Souvenirs de Sidi-bel-Abbès
Extraits de la Vie parisienne 1936, AMOURS de LEGIONNAIRES 16/18 par Michèle de Nicole

Le village nègre a perdu son enchantement nocturne. Les femmes passent, traînent leurs babouches, me saluant d'un geste rieur. C'est l'après-midi. Tout est propre, lavé. C'est ma dernière promenade. François est parti au Maroc... Je reviens ici parce que les dernières paroles du colonel m'ont frappée. Serais-je passée à côté de ces femmes sans bien les connaître ? Une porte est à demi-close. Je la pousse, en demandant : — On peut entrer ? — Pourquoi pas ? me répond une voix très douce.

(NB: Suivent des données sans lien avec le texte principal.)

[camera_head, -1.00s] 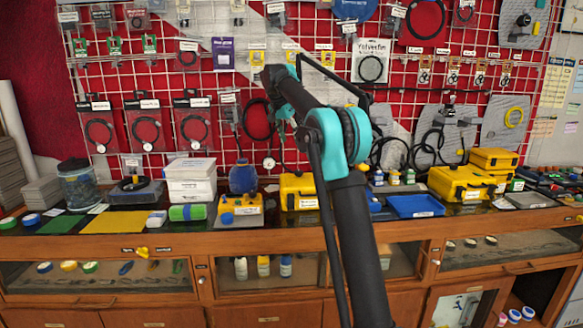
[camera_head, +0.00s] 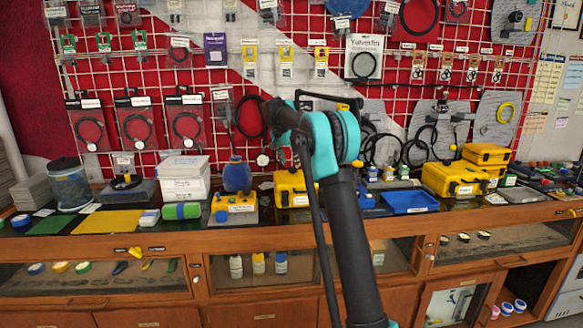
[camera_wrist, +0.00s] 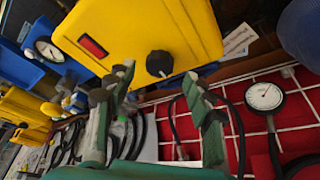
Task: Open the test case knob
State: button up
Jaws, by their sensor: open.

C'est une pièce plus coquette que les autres. Un lit de cuivre avec un couvre-pied virginal en tient presque toute la place.. Mais il y a des portraits aux murs, des châles et des tapis. — Tu m'excuseras, fait Nina, je finis ma toilette. Assieds-toi. Je la regarde. Elle a plus de trente ans, un corps un peu las, une chair délicate, laiteuse, des formes arrondies, délicieusement féminines. La question qui me brûle les lèvres m'échappe brusquement : — Nina, es-tu heureuse ici ? Elle pose sur moi un regard bleu, étonné.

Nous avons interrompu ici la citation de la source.